Two gentlemen who had joined me on the road, alike led by curiosity, seemed alike delighted, that the end of it was so well answered. I could easily discover in their countenances a satisfaction, which, if it did not give a sanction to my own, much confirmed it, while they seemed to allow with me, that these reverend solitaries were truly happy men: I then thought them such; and a thousand times since, reflecting within myself, have wished, bating their errors and superstitions, myself as happily stationed. For what can be wanting to a happy life, where all things necessary are provided without care; where the days, without anxiety or troubles, may be gratefully passed away, with an innocent variety of diverting and pleasing objects, and where their sleeps and slumbers are never interrupted with any thing more offensive than murmuring springs, natural cascades, or the various songs of birds.

But their courtesy to strangers is no less engaging than their solitude. A recluse life, for the fruits of it, generally speaking, produce moroseness; pharisaical pride too often sours the temper; and a mistaken opinion of their own merit too naturally

leads such men into a contempt of others; but, on the contrary, these good men (for I must call them as I thought them) seemed to me the very emblems of innocence.

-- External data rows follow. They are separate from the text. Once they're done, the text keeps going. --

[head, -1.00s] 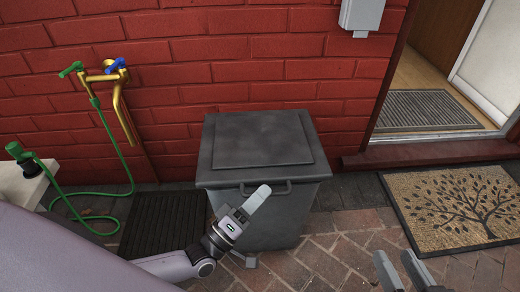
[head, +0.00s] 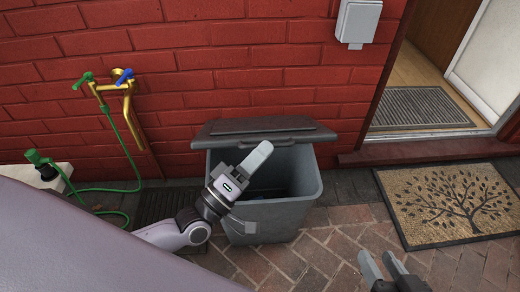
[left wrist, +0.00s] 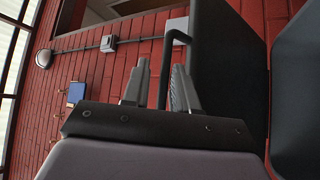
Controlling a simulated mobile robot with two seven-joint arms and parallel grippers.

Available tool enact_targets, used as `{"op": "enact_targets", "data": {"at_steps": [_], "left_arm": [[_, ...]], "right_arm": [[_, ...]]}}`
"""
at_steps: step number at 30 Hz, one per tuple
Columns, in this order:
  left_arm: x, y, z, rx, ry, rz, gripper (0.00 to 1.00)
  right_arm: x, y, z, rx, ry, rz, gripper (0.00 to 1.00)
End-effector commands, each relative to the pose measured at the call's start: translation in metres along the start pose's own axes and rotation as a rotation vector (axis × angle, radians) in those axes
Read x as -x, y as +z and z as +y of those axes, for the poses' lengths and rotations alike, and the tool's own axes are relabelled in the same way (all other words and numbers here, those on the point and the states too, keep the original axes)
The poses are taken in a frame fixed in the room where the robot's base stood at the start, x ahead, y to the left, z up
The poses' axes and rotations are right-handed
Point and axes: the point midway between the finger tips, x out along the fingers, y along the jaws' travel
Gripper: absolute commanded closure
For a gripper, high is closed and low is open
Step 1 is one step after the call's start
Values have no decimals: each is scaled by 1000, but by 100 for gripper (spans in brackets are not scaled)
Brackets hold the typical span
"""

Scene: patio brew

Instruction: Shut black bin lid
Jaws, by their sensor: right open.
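The black bin (head: 272,218) stands against the brick wall, its mouth open towards me. Its dark lid (head: 222,142) is raised and tilted up at the back. In the left wrist view the lid (left wrist: 228,85) is the dark panel right of the fingers. My left gripper (head: 256,158) is in front of the lid. In the left wrist view the thin black lid handle (left wrist: 165,72) passes between the fingers of this gripper (left wrist: 160,80); whether they press on it I cannot tell. My right gripper (head: 378,265) is open and empty, low at the right over the paving.
A brass tap (head: 129,100) with a green hose is on the wall at the left. A dark mat (head: 160,205) lies left of the bin. A doormat with a tree pattern (head: 405,200) lies at the right before the doorway.

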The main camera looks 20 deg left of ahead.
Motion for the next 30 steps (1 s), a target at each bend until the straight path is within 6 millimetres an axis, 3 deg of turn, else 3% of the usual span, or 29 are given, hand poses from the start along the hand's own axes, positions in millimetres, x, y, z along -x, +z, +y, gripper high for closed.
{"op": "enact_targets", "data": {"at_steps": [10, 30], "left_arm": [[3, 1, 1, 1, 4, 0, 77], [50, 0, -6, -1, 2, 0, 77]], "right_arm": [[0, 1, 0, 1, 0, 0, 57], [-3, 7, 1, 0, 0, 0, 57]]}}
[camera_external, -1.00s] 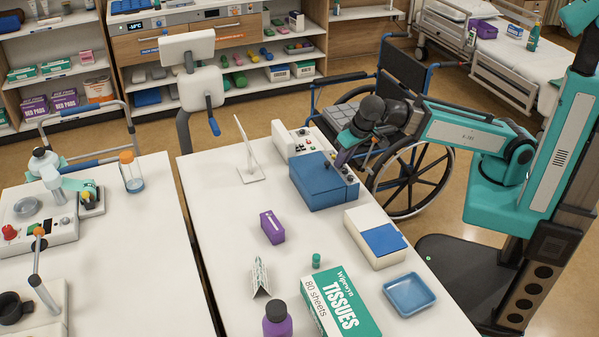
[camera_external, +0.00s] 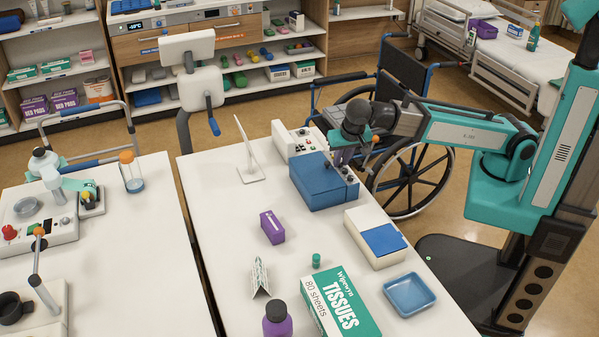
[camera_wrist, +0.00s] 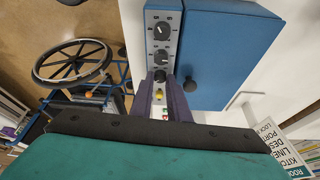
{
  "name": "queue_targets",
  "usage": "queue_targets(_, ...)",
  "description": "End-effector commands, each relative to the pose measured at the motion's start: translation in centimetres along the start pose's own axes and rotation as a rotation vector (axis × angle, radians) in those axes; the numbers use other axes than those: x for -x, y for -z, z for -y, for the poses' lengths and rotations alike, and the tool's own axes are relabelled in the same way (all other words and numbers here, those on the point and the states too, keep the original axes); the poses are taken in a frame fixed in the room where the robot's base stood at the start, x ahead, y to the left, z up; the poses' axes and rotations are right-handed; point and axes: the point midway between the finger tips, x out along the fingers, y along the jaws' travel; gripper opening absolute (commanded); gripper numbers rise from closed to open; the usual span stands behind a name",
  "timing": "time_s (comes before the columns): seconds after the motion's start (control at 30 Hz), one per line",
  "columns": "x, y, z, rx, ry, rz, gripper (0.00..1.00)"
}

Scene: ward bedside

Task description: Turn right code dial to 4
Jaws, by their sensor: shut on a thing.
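A blue cabinet (camera_external: 322,184) stands on the white table, with a grey dial panel along its right edge. In the wrist view, the panel carries a column of dark dials: an end dial (camera_wrist: 162,30), a middle dial (camera_wrist: 161,55) and a dial (camera_wrist: 160,75) between my fingertips. My gripper (camera_external: 342,158) points down over the panel. It also shows in the wrist view (camera_wrist: 160,82), shut on that last dial. The fingers partly cover this dial, and its number cannot be read. The blue door (camera_wrist: 228,60) with a dark knob lies beside the panel.
A white device (camera_external: 290,140) with small knobs stands just behind the cabinet. A wheelchair (camera_external: 412,183) is close on the right. A white box (camera_external: 365,222) with a blue top, a purple box (camera_external: 272,228) and a tissue box (camera_external: 342,305) stand in front.

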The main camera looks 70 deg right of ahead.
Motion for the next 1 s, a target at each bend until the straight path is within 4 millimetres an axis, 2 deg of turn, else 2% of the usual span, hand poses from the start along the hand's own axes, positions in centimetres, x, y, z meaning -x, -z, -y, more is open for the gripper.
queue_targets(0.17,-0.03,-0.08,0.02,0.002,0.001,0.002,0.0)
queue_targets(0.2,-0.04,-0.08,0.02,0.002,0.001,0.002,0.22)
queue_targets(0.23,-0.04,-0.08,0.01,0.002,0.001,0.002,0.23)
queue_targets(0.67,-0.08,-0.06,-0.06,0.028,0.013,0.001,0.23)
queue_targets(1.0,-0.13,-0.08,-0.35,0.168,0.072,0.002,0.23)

In particular, I remember one of those reverend old men, when we were taking leave at the door of his cell, to which, out of his great civility, he accompanied us, finding by the air of our faces, as well as our expressions, that we thought ourselves pleasingly entertained, to divert us afresh, advanced a few paces from the door, when, giving a whistle with his mouth, a surprising flock of little birds, variegated, and of different colours, immediately flocked around him. Here you would see some alighting upon his shoulders, some on his awful beard, others took refuge on his snow-like head, and many feeding and more endeavouring to feed out of his mouth; each appearing emulous, and under an innocent contention, how best to express their love and respect to their no less pleased master.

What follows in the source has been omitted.